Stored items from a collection
-- Start --
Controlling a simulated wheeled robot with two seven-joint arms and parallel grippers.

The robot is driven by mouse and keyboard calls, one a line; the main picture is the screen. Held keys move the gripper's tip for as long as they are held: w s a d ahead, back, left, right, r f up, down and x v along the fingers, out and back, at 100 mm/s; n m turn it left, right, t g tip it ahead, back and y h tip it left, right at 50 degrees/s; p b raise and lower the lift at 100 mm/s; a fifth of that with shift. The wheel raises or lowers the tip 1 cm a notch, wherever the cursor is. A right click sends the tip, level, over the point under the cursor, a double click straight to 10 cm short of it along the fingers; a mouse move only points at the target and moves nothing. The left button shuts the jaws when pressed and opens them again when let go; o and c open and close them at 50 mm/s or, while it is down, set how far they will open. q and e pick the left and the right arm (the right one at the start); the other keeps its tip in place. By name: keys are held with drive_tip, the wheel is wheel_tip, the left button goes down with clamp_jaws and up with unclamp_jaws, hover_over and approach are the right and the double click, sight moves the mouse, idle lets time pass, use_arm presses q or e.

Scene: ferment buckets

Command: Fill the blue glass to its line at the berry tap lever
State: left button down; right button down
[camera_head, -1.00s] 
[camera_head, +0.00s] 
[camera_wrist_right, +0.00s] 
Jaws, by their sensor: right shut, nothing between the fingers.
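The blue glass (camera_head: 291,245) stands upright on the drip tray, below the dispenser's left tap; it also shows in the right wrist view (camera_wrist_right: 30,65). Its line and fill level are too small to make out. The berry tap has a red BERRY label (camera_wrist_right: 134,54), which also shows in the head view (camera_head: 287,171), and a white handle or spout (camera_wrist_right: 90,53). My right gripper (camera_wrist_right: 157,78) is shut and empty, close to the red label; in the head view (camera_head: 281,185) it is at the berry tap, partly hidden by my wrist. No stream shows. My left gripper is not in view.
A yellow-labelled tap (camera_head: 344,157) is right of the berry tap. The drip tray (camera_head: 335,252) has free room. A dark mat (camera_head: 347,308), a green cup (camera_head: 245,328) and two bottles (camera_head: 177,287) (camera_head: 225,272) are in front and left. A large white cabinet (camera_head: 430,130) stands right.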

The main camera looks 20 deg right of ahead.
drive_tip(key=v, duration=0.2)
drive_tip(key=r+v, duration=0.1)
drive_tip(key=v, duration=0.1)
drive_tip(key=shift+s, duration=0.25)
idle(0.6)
-- End --
-- Start --
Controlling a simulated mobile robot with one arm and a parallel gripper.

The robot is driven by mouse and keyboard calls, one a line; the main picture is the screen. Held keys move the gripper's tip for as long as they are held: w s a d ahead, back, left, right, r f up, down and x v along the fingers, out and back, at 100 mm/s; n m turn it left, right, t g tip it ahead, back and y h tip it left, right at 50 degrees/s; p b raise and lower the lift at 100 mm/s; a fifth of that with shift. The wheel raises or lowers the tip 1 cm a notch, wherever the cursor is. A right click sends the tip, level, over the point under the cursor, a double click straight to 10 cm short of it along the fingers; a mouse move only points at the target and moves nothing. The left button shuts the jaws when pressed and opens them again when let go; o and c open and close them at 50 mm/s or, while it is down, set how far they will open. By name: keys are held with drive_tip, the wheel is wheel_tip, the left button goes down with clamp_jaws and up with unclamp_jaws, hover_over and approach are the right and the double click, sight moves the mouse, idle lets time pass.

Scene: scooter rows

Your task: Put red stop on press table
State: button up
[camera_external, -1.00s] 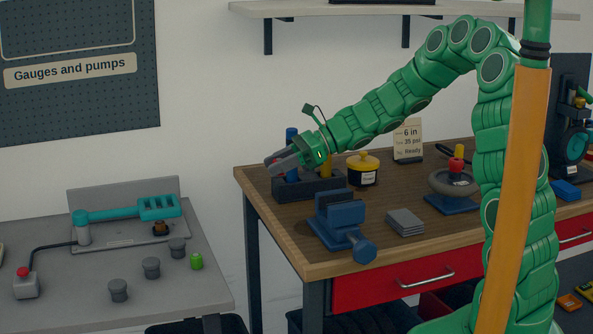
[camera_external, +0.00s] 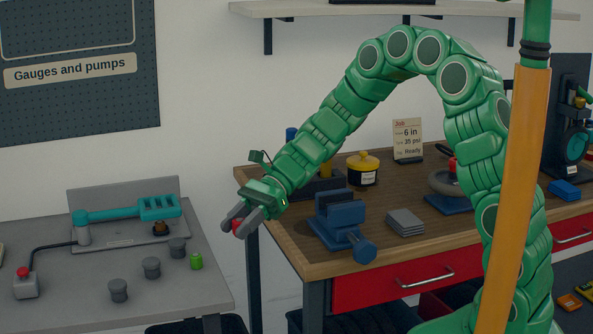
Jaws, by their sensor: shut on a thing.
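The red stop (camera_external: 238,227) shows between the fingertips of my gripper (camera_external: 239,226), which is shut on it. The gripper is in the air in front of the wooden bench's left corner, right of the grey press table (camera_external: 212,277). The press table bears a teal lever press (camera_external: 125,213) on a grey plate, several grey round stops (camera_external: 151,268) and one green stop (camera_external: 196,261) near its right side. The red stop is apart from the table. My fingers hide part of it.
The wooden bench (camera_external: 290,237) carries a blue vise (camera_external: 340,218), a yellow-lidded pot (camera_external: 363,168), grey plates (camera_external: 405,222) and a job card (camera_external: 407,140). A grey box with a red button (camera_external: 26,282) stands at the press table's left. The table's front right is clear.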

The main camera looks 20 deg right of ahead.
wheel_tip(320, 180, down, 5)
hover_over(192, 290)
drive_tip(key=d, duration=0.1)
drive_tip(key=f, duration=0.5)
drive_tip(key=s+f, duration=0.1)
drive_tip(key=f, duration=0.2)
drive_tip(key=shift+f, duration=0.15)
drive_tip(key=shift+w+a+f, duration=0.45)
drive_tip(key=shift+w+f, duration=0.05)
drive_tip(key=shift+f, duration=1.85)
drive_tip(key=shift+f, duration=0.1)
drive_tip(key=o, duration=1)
-- End --
-- Start --
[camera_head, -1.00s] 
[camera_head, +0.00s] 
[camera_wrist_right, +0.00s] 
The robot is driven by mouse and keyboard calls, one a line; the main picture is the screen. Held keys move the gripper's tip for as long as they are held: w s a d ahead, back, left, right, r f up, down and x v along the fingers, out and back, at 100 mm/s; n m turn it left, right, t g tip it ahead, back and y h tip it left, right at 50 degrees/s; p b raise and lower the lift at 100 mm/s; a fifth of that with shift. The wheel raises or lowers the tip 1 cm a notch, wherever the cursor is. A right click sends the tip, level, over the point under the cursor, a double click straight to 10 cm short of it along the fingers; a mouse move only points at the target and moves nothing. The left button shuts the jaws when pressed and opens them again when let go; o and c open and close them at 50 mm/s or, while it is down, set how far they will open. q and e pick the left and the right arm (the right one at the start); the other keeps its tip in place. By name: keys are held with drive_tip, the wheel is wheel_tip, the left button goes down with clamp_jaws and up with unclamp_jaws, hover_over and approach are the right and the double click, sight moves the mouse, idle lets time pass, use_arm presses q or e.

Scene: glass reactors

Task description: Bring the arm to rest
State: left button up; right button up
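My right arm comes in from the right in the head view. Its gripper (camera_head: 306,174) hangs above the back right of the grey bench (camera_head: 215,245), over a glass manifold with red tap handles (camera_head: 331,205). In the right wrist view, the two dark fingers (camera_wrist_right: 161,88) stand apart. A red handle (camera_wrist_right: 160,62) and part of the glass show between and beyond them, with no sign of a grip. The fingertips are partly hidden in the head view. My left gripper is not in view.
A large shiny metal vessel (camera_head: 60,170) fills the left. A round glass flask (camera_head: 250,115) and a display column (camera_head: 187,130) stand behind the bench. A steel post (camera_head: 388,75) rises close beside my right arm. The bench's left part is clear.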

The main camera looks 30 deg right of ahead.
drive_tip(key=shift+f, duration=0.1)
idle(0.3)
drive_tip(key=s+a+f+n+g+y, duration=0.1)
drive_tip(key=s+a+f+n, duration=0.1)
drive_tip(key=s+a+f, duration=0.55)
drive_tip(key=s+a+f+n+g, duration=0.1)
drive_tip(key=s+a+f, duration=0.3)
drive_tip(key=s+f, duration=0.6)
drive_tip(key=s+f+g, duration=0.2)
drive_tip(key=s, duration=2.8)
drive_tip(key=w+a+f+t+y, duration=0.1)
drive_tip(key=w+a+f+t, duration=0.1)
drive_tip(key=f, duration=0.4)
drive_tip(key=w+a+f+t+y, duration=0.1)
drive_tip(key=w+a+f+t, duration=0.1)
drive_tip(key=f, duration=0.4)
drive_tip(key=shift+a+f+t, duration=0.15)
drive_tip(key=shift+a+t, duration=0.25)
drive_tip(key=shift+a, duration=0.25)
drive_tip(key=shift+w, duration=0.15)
-- End --
### EXERCISE
Pick out and copy the lines of the material that include the word "parallel".

### REPLY TO THE EXERCISE
Controlling a simulated wheeled robot with two seven-joint arms and parallel grippers.
Controlling a simulated mobile robot with one arm and a parallel gripper.

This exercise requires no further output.